3
Jun/23

BEES & HONEY

3
Jun/23

Maribel Martinez and Xavier Pacheco star in world premiere of Guadalís Del Carmen’s Bees & Honey (photo by Julieta Cervantes)

BEES & HONEY
MCC Theater
Susan & Ronald Frankel Theater
511 West Fifty-Second St. between Tenth & Eleventh Aves.
Through June 11, $54-$74
mcctheater.org

“Love me as I love you, good mommy / Give me your love without measure / Look for me like a bee to the honeycomb / Remove the sorrow / Drink the honey of my life,” Dominican musician and multiple Grammy winner Juan Luis Guerra sings in Spanish with his group 4.40 on his 1990 song “Como Abeja al Panal” (“Like a Bee to Its Honeycomb”).

The bachata hit serves as the inspiration for Guadalís Del Carmen’s bittersweet Bees & Honey, a coproduction of MCC and the Sol Project running through June 11. The 130-minute play (with intermission) is like a Latiné telenovela directed by Douglas Sirk, infused with the rhythms of the Dominican music genre known as bachata, exemplified by Guerra’s “Bachata Rosa,” which is playing when the show begins.

“Oh my god, I love this song. So romantic. I know, right?” Johaira (Maribel Martinez) tells the audience. Manuel (Xavier Pacheco) says, “Damn. This song takes me back. Man, I love me a good bachata. Bailao ahí, bien pegaíto like glue. Ain’t nothing like it.” A moment later, Johaira explains, “Bachata brought me and Manuel together almost eight years ago.” The opening is a prelude to what is to come: a flashback of those eight years.

Johaira is in a white bathrobe, sitting on a couch with her feet up. Manuel is in a chair off to her left. They talk to the audience individually, as if they are unaware the other is there as they share their origin story. Reza Behjat’s lighting switches spots on one and then the other. They interact directly with the audience; when Manuel sticks out his fist to bump with a gentleman in the first row, he waits for the man to reciprocate before continuing.

Johaira (Maribel Martinez) and Manuel (Xavier Pacheco) face tough times in Bees & Honey (photo by Julieta Cervantes)

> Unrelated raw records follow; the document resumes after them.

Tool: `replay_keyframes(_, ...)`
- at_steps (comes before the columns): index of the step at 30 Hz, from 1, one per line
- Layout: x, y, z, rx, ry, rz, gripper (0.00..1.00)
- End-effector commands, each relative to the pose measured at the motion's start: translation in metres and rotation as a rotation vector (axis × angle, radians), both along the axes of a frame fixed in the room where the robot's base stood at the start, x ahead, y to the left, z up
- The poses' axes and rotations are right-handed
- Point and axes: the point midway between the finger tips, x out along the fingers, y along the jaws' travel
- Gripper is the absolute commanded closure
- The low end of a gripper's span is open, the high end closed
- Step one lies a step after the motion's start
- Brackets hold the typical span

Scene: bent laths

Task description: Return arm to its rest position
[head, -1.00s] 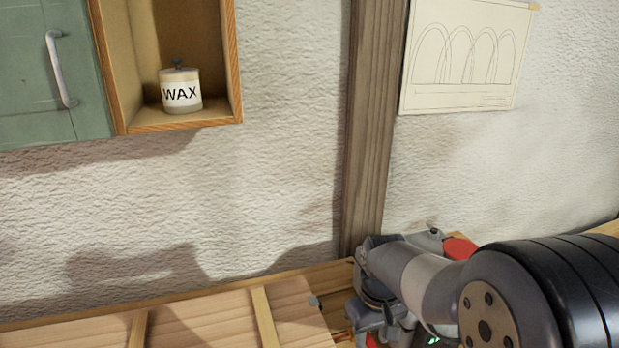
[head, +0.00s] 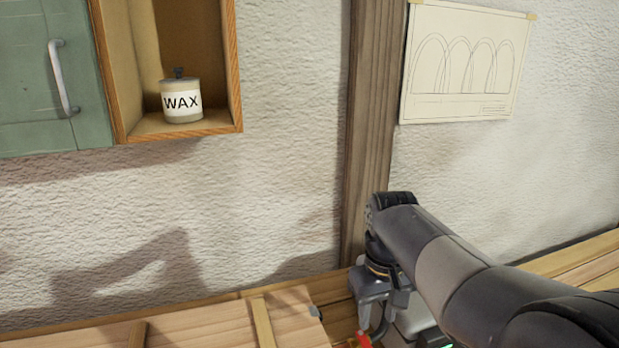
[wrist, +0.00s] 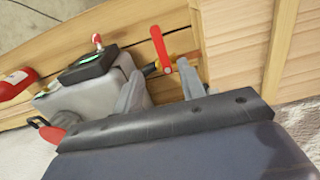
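My gripper (wrist: 162,90) shows in the wrist view with its two grey fingers spread apart. Nothing is held between them; bench planks and a red lever (wrist: 161,48) with a brass fitting show beyond the gap. In the head view my gripper (head: 382,300) hangs pointing down at the end of my arm, above the wooden bench at the foot of the post. My arm reaches in from the lower right and hides part of the bench. The fingertips are partly hard to make out there.
A grey box (wrist: 88,100) with a black top and a red bottle (wrist: 14,84) stand close to my gripper. Wooden boards (head: 200,328) lie at lower left. A post (head: 366,130) rises behind. A wall shelf (head: 238,75) holds a wax jar (head: 181,102). A drawing (head: 465,65) hangs right.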

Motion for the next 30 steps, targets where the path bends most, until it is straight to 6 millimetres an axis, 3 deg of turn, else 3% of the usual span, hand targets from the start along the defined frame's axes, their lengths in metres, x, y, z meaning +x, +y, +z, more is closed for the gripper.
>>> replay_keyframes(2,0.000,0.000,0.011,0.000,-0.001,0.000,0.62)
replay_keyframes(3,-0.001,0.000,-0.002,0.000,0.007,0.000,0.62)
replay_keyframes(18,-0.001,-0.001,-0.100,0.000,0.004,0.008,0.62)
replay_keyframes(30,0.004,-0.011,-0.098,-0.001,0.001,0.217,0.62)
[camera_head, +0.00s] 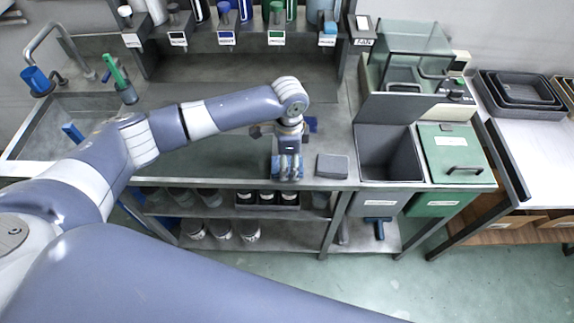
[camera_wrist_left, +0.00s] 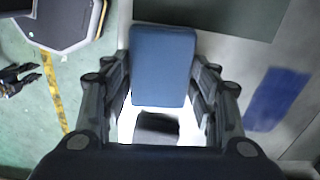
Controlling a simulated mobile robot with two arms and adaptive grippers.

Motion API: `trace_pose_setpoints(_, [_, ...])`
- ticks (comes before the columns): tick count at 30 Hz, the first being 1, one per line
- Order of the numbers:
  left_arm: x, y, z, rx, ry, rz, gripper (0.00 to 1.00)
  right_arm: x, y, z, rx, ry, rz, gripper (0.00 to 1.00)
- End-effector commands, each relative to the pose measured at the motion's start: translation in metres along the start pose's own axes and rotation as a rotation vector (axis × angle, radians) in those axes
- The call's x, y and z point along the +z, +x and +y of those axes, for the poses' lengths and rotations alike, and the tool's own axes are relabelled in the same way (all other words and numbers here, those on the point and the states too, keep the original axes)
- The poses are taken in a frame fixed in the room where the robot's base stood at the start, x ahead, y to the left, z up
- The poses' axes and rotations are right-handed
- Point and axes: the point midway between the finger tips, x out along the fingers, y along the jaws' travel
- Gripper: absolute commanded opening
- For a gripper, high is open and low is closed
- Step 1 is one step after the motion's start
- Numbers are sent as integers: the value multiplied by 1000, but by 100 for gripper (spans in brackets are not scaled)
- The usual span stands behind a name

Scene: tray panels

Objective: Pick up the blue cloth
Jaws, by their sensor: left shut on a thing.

Alternating between Spanish and English, Johaira and Manuel talk about what was going through their minds the night they met at a club near Dyckman St. in Washington Heights; the action then cuts to that encounter and follows the rest of their relationship chronologically. While the actors no longer address the audience directly, the connection has already been made.

Manuel, who has long, tight dreads and sometimes wears a doo rag, is a former drug dealer who is now a mechanic with plans to open his own shops in all five boroughs (“maybe a location in Staten Island,” he says tentatively). Johaira is a prosecutor working a high-profile case that she hopes will lead her to become chief deputy in a new sexual-assault division. Manuel likes playing online video games with his friends while Johaira tries to get him more interested in the rest of the world, beginning with having him read bell hooks’s The Will to Change: Men, Masculinity, and Love and teaching him about power structures.

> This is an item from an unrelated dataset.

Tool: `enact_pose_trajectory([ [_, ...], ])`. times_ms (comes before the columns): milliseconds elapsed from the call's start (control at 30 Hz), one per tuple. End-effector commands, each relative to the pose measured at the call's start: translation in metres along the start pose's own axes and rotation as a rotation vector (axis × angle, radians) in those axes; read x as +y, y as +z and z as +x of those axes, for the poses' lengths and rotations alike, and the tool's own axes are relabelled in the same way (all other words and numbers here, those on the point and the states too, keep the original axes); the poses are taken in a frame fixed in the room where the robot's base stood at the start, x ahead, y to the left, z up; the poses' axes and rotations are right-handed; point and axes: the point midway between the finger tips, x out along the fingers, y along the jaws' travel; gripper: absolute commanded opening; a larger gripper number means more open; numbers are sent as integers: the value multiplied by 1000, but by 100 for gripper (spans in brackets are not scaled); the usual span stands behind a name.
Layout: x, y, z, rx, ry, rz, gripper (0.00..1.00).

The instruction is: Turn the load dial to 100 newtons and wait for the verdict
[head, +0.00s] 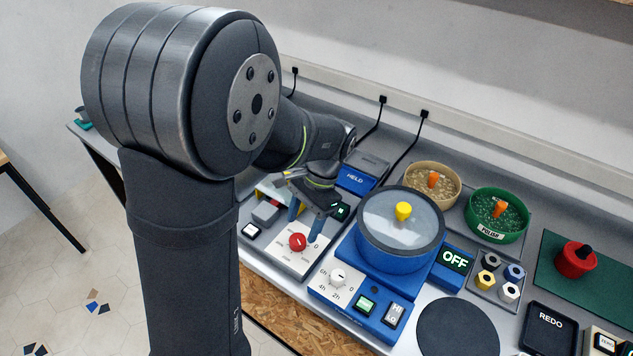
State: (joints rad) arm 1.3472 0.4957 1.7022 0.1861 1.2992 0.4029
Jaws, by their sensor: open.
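The load dial (297,242) is a red knob on a pale plate (289,262) with markings around it, a "0" readable at its right. I cannot tell whether a finger touches the dial. The dial's small markings are too blurred to read. A small dark display (341,211) with green characters sits behind the gripper, partly hidden. A blue box (356,180) reads "HELD".
Right of the dial stands a blue machine with a clear-lidded round tub (400,230), a white dial (337,277) and an "OFF" display (455,260). Behind are a tan bowl (447,201) and a green bowl (485,229). A white button (251,230) is at left.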

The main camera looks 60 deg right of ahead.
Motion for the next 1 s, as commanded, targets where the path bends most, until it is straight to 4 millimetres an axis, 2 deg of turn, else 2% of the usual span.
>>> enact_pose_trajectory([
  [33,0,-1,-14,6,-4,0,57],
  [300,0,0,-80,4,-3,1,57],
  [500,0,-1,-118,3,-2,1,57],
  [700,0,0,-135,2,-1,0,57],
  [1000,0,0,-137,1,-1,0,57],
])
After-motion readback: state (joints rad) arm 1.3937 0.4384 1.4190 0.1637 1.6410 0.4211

As Johaira’s case approaches its conclusion, Manuel seeks loans for his business, and they plan to start a family, they encounter more and more roadblocks, some societal, some self-imposed.

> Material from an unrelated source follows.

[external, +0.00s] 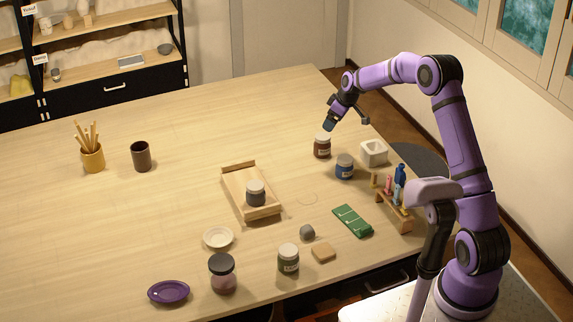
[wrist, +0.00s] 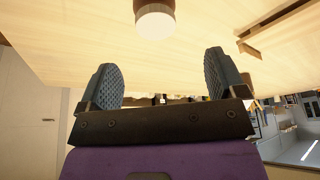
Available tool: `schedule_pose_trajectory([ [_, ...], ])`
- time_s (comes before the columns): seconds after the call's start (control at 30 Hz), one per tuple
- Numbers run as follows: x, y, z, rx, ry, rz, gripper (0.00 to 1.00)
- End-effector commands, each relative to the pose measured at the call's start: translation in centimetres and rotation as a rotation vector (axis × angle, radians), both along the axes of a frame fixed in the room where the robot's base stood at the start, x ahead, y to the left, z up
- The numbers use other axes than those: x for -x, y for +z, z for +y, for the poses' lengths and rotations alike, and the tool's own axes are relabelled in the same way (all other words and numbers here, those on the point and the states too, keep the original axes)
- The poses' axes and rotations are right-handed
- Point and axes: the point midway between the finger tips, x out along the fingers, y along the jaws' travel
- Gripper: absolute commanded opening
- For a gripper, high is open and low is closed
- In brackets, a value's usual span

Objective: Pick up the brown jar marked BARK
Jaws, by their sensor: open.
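A brown jar (external: 322,146) with a pale lid and a label stands upright on the table near its far right part; the label is too small to read. In the wrist view a brown jar with a white lid (wrist: 155,24) shows at the top, cut off by the frame edge. My gripper (external: 328,126) is just above the jar's lid in the external view. In the wrist view my gripper's two fingers (wrist: 165,78) are spread apart with nothing between them, and the jar is beyond their tips. I cannot tell whether the gripper touches the jar.
A blue jar (external: 344,167) stands close by to the front right, with a white square block-shaped dish (external: 373,153) behind it. A wooden tray (external: 232,194) holds a dark jar (external: 255,194). A tool rack (external: 393,212) stands at the right edge. The table left of the brown jar is clear.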

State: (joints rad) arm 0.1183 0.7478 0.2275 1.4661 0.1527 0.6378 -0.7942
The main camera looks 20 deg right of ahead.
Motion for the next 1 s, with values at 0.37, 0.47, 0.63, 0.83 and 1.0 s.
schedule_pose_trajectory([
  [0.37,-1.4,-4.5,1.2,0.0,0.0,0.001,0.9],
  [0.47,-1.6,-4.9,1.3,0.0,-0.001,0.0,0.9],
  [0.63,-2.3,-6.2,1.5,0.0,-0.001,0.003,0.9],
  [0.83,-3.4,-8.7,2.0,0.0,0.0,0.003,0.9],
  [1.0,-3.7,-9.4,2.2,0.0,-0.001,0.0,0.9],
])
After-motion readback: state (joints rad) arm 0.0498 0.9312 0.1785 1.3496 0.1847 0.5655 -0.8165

Martinez (Black Joy Project, Will You Come with Me?) and Pacheco (The Tempest, Richard III) are terrific as the seemingly mismatched lovers; you can’t help but root for them even as Del Carmen (Not for Sale) heaps on the melodrama, throwing tragedy after tragedy at them that can’t be eliminated with a video game controller or a legal objection.

Shoko Kambara’s comfortable set is a kitchen and living room with a bookshelf, tchotchkes, window air conditioner, working sink, and silver fridge; part of the floor and two doors in the back are painted by Washington Heights artist and muralist Danny Peguero in bright colors, featuring graffiti-like characters and architecture, adding to the Dominican feel. (More of Peguero’s art is on view in the lobby.)

Director Melissa Crespo (Espejos: Clean, Native Gardens) uses the set to its fullest, although there is a lot of entering and exiting that grows tedious. Germán Martínez’s sound design warmly incorporates Dilson’s original score with the dialogue to maintain a compelling atmosphere.

Devario D. Simmons’s costumes help define the characters, from Manuel’s work shirt with his name on it to Johaira’s wardrobe — which shifts from all white to all black to a colorful island dress — while celebrating their bodies; a significant part of the show is dedicated to the couple’s appreciation of their physical beings. “Love watching you squeeze that ghetto booty into them fancy power suits,” Manuel tells Johaira. When Manuel explains that he will not wear skinny jeans, Johaira says, “Yeah, ya butt and thighs are too juicy for ’em.”

The soap-opera elements threaten to overwhelm the play, but Bees & Honey is a tasty confection filled with plenty of sting.